Site of Carrickanass Castle, Carrickanass, Co. Mayo
At the foot of a south-southwest facing hillside along the northern bank of the Carn River, there once stood Carrickanass Castle and its fortified enclosure, or bawn.
Site of Carrickanass Castle, Carrickanass, Co. Mayo
The site appears in the 17th-century Stafford Inquisition of County Mayo, which documented the castle and bawn as notable structures of their time.

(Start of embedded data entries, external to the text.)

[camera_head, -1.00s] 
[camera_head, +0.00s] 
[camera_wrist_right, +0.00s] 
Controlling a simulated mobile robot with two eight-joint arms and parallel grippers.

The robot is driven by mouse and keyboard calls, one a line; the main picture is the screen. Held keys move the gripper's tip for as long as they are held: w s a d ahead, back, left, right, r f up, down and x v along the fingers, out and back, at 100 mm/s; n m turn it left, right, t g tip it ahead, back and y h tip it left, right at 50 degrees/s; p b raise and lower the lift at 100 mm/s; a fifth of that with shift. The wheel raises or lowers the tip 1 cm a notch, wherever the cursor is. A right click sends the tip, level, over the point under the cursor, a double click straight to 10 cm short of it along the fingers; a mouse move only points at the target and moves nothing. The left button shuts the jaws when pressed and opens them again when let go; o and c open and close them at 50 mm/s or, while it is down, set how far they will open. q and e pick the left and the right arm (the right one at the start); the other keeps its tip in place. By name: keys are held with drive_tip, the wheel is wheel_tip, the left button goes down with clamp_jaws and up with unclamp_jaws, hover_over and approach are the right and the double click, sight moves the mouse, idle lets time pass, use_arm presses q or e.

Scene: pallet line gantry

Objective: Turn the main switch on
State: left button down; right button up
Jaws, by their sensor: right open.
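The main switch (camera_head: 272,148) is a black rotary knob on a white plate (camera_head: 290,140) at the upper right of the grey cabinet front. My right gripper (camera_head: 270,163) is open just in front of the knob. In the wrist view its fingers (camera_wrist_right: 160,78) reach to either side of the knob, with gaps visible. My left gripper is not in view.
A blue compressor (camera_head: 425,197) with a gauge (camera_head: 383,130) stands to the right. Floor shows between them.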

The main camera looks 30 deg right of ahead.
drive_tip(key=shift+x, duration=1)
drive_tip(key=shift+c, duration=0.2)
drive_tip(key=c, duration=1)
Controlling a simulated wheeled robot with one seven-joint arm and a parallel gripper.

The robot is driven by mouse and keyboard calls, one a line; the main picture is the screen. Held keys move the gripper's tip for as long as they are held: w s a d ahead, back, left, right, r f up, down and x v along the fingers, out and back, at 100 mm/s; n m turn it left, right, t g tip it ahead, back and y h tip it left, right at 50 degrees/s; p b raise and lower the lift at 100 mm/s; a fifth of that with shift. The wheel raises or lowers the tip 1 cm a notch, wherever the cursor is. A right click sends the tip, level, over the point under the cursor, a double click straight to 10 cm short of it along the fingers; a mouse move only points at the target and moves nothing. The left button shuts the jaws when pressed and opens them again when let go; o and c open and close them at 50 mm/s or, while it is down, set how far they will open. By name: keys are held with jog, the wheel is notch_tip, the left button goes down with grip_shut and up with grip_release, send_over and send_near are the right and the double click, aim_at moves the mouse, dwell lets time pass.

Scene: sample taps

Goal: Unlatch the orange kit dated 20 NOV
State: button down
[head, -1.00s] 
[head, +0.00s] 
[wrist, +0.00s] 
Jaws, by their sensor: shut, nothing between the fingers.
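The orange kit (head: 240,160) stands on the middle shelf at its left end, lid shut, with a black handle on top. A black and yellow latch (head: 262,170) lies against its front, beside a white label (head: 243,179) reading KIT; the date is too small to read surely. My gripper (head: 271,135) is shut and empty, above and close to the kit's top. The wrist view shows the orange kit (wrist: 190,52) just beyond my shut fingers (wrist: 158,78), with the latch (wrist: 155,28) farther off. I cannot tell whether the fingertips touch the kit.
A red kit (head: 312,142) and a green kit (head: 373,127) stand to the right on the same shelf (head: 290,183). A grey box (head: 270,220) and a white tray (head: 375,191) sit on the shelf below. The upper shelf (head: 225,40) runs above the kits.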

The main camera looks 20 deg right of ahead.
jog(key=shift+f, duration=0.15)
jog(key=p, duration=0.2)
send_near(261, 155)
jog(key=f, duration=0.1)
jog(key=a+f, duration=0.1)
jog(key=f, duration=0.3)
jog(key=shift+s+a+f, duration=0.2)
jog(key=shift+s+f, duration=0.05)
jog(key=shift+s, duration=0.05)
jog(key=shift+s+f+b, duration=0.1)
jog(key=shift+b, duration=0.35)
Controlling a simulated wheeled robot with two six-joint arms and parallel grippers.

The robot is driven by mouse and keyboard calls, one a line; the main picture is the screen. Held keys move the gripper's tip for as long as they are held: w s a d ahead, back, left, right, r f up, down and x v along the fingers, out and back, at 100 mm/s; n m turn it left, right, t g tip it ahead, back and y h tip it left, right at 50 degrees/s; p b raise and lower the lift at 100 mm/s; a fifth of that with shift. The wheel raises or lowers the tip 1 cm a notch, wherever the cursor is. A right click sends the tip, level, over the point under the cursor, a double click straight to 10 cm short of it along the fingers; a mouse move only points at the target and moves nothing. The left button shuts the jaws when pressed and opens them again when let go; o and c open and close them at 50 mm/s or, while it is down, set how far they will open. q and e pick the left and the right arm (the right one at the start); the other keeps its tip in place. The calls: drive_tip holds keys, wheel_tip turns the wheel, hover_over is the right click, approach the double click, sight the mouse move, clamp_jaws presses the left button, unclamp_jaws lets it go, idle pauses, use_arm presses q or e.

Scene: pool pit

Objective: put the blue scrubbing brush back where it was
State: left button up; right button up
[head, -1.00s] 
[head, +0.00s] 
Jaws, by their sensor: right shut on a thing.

Built by the Burke family, this defensive complex would have commanded views across the river valley and surrounding countryside, serving both as a residence and a strategic stronghold in what was often turbulent territory.
The castle remained standing well into the late 18th and early 19th centuries, when the statistician McParlan documented it in 1802 as a substantial square tower measuring approximately 9 metres across and rising to an impressive height of about 14 metres. The tower was protected by a formidable bawn wall standing 2.75 metres high, creating a fortified compound typical of Irish tower houses from this period. These structures were designed to withstand raids and sieges whilst providing comfortable accommodation for the local gentry and their households.
By the time the antiquarian John O’Donovan visited in 1838, however, the castle had been demolished, with only a fragment of wall remaining; likely part of the original bawn. The Ordnance Survey map from that same year marks the location simply as ‘Site of Carrickanass Castle’, acknowledging that this once-prominent landmark had already vanished from the Mayo landscape. Today, no visible traces remain above ground, though the site continues to hold its place in the historical record, a reminder of the Burke family’s former influence and the defensive architecture that once dotted rural Ireland.